High-Order Noether’s Transformation and New Densities for BBM Equation via Contact Symmetries
Subject Areas : International Journal of Mathematical Modelling & Computations
Mehdi Jafari
1
,
Mojtaba Farazi
2
1 - Payame Noor University (PNU), Department of Mathematics, P.O. Box 19395-4697, Tehran, Iran.
2 - Payame Noor University (PNU), Department of Mathematics, P.O. Box 19395-4697, Tehran, Iran.
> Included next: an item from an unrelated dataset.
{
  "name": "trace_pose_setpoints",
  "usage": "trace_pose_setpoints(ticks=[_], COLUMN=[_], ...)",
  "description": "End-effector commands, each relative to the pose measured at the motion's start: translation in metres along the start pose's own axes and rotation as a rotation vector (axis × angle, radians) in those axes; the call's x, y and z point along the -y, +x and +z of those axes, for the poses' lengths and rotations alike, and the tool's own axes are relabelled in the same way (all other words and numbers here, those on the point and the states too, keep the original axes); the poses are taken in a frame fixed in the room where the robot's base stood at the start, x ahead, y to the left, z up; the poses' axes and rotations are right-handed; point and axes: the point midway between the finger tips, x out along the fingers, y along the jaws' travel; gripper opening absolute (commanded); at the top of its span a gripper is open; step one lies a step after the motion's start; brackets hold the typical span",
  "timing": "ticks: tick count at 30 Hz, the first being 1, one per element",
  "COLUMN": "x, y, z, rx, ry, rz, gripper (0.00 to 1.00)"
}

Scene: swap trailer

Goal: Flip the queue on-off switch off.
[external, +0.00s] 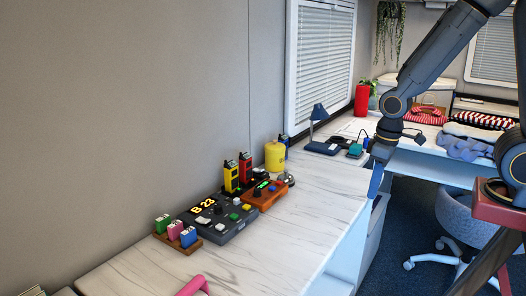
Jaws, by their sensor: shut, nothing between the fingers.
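The grey queue console (228,230) lies on the white marble counter, left of centre in the external view. Its display (203,206) is lit and reads "B 23" in yellow. Several small white, green and yellow controls sit on its top. Which one is the on-off switch, and its position, is too small to tell. My gripper (375,188) points down at the right, above the counter's right edge. It is shut and empty, well to the right of the console and touching nothing that I can see.
An orange box (264,195) with a green display stands beside the console. Yellow (232,177) and red (245,168) radios stand behind. A yellow canister (275,155) is farther back. Coloured blocks on a wooden stand (178,240) sit left. The counter's front right (290,235) is clear.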

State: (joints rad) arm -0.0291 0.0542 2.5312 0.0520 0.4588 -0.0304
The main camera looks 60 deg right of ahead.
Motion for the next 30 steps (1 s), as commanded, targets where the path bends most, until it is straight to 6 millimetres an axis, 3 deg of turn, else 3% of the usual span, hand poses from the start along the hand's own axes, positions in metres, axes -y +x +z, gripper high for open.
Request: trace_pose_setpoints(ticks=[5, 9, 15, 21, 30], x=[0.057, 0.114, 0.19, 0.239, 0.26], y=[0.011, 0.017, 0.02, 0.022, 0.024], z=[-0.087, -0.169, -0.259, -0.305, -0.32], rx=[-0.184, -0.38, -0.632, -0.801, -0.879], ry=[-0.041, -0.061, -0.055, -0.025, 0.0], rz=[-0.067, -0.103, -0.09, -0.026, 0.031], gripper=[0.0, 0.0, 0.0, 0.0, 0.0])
Keywords: BBM equation, Generalized symmetries, Multiplier method, Contact symmetries, Conservation laws.,
Abstract :
Noether's first theorem shows how symmetry groups of one-parameter transformations lead to the generation of conservation laws for the Euler-Lagrange equations. She states in her second theorem that there is a relationship between Euler's basic equation and Lagrange's basic equation. This one-to-one correspondence leads to a type of symmetry called generalized symmetry. According to these materials, in this paper, we want to obtain these types of symmetries for the Benjamin-Bona-Mahony (BBM) equation and show that each symmetry is connected to a specific conservation law. For this purpose, we obtain the symmetries of this equation using the Lie symmetry method, and then using the adjoint operator, we provide a classification on the group invariant solutions of this equation. Then, by applying Noether's method, we obtain a new conservation law for each symmetry.